Synopsys Announces Eclypse for Low Power

The cards having been dealt, he took a peek at his down cards. A king… not bad… a 2… now why couldn’t we be playing “low-card-in-the-hole?” At least he wasn’t playing Texas Hold-em, the only game people seemed interested in anymore, and for reasons that were completely beyond him. There were so many other interesting varieties; hell, these days, even a plain old game of seven-card stud seemed downright novel. Jack showing; time to bet… let’s see that next card.

While not suggesting a random or luck component in EDA products, with broad areas like low power design, building an offering can be much like building a good poker hand: you lay on the features as you can until you’ve got what you hope will be the best hand. And an occasional show of bravado doesn’t hurt either.

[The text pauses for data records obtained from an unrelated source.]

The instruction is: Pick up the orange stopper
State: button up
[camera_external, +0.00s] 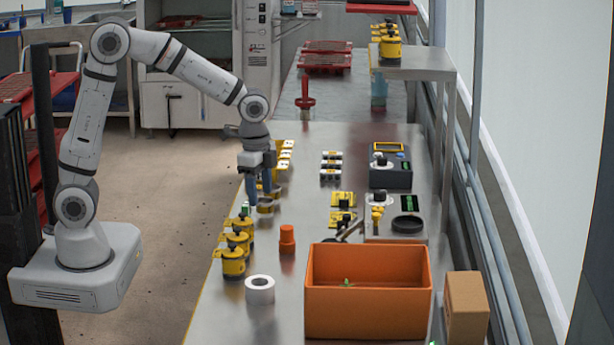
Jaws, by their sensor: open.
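The orange stopper (287,239) stands upright on the steel table, left of the orange bin and behind the white tape roll. It is a short cylinder with a slightly wider cap. My gripper (260,200) points down over the table's left side, behind the stopper and a little to its left. Its two fingers are apart, and it is not touching the stopper. Small yellow and grey parts (268,207) are near and partly behind the fingertips; I cannot tell whether the fingers touch them.
Several yellow pots (233,263) line the table's left edge. A white tape roll (260,291) and an orange bin (366,323) are in front. A cardboard box (466,308), a scale (391,231) and a dark meter (390,179) stand on the right. The table between stopper and scale is partly clear.

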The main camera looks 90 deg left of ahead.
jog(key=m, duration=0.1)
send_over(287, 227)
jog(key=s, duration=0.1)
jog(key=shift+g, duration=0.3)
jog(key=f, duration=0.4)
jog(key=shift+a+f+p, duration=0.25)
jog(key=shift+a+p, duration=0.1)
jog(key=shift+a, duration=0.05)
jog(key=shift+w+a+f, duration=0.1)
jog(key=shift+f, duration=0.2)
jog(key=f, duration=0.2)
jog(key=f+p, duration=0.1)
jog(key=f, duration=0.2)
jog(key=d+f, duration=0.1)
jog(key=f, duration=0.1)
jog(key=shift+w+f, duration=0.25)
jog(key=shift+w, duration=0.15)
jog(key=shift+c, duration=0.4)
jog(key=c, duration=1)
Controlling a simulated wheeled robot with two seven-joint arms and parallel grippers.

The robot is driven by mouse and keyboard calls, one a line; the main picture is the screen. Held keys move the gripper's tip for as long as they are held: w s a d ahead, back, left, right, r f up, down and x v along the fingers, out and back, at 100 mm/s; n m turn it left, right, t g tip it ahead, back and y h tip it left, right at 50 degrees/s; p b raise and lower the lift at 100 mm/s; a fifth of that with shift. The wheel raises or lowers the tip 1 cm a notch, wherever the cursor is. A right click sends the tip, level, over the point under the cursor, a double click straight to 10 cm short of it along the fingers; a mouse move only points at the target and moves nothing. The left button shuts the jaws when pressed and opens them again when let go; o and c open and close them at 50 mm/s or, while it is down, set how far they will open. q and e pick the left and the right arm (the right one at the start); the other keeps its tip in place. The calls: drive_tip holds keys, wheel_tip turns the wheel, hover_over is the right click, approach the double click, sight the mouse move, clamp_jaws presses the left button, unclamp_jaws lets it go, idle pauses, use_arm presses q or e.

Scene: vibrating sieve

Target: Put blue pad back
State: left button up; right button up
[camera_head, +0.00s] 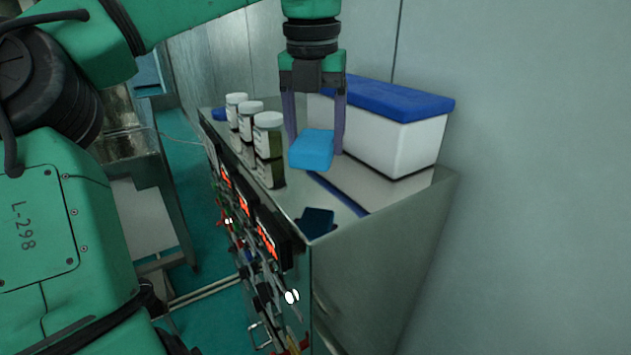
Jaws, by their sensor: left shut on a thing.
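The light blue pad (312,150) is held between the fingertips of my left gripper (314,143), which points straight down from the top of the view. The gripper is shut on the pad. The pad hangs above the shiny metal top of the cabinet (425,192), and a dark blue reflection of it shows on the surface below. My right gripper is not in view.
A white box with a blue lid (390,103) stands just right of and behind the gripper. Several white-capped jars (269,135) stand in a row to its left. A small dark blue object (219,114) lies behind them. The cabinet front carries red displays (267,236) and knobs.

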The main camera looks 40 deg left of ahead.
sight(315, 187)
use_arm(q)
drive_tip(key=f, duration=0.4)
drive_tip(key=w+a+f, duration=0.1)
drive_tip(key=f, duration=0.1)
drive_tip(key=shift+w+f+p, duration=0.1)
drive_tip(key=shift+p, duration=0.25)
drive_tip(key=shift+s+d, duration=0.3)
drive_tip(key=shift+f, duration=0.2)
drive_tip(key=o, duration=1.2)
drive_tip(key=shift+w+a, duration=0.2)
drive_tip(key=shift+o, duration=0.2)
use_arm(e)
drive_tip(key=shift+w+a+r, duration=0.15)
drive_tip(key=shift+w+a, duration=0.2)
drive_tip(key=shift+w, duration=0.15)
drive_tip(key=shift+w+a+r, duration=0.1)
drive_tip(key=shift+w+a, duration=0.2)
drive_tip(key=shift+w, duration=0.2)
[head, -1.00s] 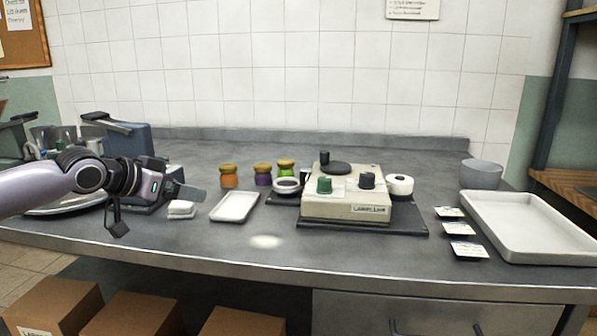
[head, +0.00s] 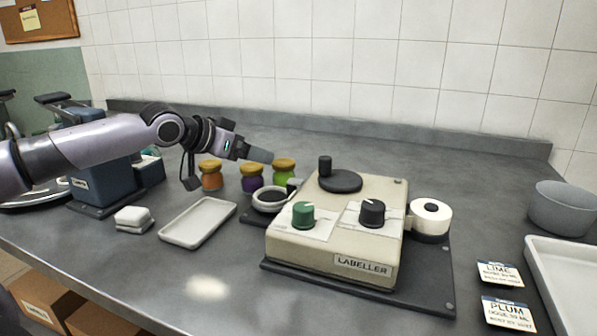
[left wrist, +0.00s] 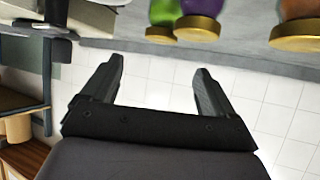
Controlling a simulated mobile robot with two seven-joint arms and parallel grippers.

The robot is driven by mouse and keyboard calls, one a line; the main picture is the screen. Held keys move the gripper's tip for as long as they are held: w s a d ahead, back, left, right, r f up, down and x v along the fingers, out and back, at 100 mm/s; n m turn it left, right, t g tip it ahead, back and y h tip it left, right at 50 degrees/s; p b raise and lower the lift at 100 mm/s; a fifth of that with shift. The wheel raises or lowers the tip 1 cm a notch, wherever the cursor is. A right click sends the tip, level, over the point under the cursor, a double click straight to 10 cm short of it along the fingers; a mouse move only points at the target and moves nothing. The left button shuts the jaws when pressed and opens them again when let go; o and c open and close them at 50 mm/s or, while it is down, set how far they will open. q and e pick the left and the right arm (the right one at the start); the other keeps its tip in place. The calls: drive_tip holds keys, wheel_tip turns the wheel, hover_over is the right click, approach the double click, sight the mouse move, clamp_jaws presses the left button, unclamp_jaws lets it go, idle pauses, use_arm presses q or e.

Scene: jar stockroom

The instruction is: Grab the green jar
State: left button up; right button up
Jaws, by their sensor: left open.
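The green jar (head: 284,174) with a gold lid stands upright on the grey counter, behind the labeller's left side. It also shows upside down at the top of the left wrist view (left wrist: 165,12). A purple jar (head: 251,184) and an orange jar (head: 211,181) stand to its left. My left gripper (head: 262,155) is at about lid height by the purple and green jars, above and apart from them. In the left wrist view its two fingers (left wrist: 153,80) are spread with nothing between them. My right gripper is not in view.
The labeller (head: 335,235) stands right in front of the green jar, with a small round dish (head: 269,204) at its left. A white tray (head: 198,222) lies at front left. Label cards (head: 508,312) and a grey bowl (head: 562,207) are at right. The back wall is tiled.

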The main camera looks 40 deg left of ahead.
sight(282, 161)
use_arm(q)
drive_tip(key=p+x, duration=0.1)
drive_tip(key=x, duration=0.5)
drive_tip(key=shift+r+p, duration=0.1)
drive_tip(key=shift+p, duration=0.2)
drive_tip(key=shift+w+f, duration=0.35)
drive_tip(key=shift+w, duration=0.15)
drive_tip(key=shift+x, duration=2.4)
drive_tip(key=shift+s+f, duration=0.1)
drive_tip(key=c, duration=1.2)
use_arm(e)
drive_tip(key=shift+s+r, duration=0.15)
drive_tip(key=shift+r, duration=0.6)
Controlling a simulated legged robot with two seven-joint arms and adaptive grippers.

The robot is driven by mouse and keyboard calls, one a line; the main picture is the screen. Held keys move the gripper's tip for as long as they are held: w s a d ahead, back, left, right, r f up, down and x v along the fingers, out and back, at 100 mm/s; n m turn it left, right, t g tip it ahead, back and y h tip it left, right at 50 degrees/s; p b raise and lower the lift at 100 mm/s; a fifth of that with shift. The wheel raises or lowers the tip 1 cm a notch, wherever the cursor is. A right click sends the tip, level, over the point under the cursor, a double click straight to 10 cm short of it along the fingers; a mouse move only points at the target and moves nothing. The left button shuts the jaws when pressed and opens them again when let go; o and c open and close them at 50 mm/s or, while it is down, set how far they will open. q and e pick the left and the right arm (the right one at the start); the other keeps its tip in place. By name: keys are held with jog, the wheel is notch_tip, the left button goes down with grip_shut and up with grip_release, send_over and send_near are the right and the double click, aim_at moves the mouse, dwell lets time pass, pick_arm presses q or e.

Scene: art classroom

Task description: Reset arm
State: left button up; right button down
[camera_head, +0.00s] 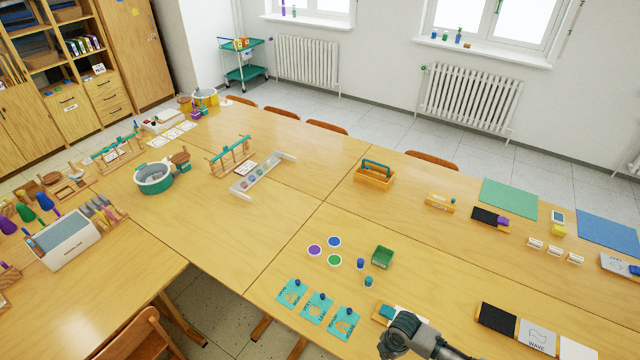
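A dark grey, rounded part of my right arm shows at the bottom edge, right of the middle, in the head view. It lies in front of the near table (440,275) and partly covers a white item with a teal part (387,312). No fingertips can be made out on it, and its lower end is cut off by the frame. My left arm and gripper are not in view.
A chair (137,335) stands lower left.

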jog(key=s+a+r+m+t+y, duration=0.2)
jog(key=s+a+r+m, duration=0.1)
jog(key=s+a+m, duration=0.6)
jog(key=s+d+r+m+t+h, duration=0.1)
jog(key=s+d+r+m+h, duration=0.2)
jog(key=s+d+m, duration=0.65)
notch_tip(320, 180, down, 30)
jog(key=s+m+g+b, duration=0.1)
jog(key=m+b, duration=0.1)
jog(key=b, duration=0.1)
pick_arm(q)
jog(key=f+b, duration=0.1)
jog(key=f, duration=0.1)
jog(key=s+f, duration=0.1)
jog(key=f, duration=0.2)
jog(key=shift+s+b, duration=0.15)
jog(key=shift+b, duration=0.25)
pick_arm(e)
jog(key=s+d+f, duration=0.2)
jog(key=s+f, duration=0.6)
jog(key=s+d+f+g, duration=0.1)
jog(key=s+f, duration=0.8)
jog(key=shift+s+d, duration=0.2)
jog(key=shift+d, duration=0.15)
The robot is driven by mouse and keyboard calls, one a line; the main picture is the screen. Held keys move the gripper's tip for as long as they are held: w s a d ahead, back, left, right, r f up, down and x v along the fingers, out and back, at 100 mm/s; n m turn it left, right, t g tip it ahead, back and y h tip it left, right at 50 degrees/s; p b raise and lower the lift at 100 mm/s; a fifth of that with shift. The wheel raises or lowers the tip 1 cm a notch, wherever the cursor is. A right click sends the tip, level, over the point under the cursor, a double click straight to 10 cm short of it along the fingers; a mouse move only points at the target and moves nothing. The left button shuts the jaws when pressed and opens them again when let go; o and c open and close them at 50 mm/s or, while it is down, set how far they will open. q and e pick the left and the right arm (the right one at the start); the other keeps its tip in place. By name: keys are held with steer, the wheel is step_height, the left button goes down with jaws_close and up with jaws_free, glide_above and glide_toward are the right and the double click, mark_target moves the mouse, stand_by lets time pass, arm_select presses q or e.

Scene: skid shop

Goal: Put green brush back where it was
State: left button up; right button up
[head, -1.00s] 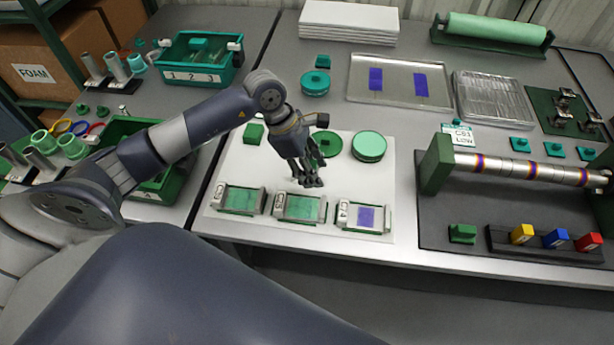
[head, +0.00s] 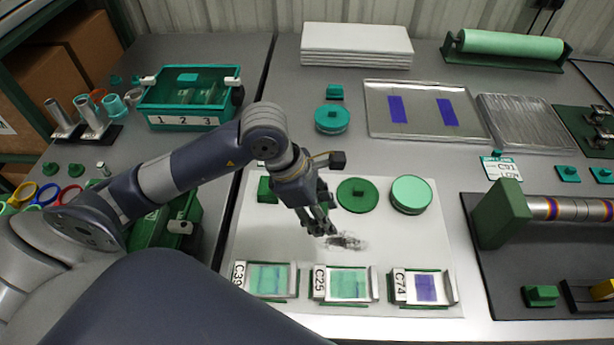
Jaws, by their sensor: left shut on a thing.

So interleaved with our series on low-power design techniques is an announcement by Synopsys of their new Eclypse offering with a focus on low-power design. We’ve covered some of the issues before, and some we have yet to discuss, so we’ll do a bit of review for the former and a bit of preview for the latter.

As testament to the currency of low-power design, even though Synopsys has been adding low-power features over the last few years, they are actually branding their low-power solution as of this release under the Eclypse moniker. Part of this may be a “the time is right” thing, but part of it could reasonably be their completed support for a simple unifying element: the Unified Power Format, or UPF file. This is the latest standardized file format that allows you to specify your intentions with respect to power. Power domains, levels, gating, behaviors, and much more can be captured in one place and then be used throughout the entire toolchain. A single specification can drive synthesis and then be used as a benchmark for validation. So even if Synopsys had added no new capabilities, simply adding UPF support would have served to unify their offering from a power standpoint.

The breadth of power-awareness can be seen by the range of tools that now can take a UPF file as an input: their VCS simulator (with the MVSIM voltage-aware co-simulator); MVRC, a voltage-aware static checker; their Design Compiler, Power Compiler, and IC Compiler tools; their DFT MAX tool, which synthesizes a scan and compression scheme for testing; their Formality formal analysis tool, and their PrimeTime timing analysis tool.

Now, lest things seem too simple and cozy, if you’re not following the latest standards drama, you may not be aware that the UPF has an older rival. One contesting for primacy, protesting potential usurpation of title. Which is why I referred to UPF as “the latest” standard. But we’ll save the telling of that tale for another day.
OK… another Jack. That’s gonna raise some eyebrows, but fine… let’em sweat. Next: a 5. Hmmm… thanks for nuthin. But it’s ok, two cards to go, there’s still time… keep a cool head and a look of confidence, and perhaps get just a little luck…

Beyond UPF, Synopsys has focused this release on improving clock tree synthesis (CTS), automated power switch handling, and introducing power assertion into the validation suite. On the CTS side of things, prior approaches pretty much gave you the choice of a single clock gate that fanned out to many clock destinations, or many clock gates closer to the destinations. Their new approach is intended to provide better balance, optimizing skew, insertion delay, area, clock tree power, and total power. In addition, they have changed their placement algorithms to reduce the capacitance on nets with lots of activity and to cluster registers near their clock sources to reduce the length of clock lines. Shorter nets and lower capacitance of course mean lower dynamic power.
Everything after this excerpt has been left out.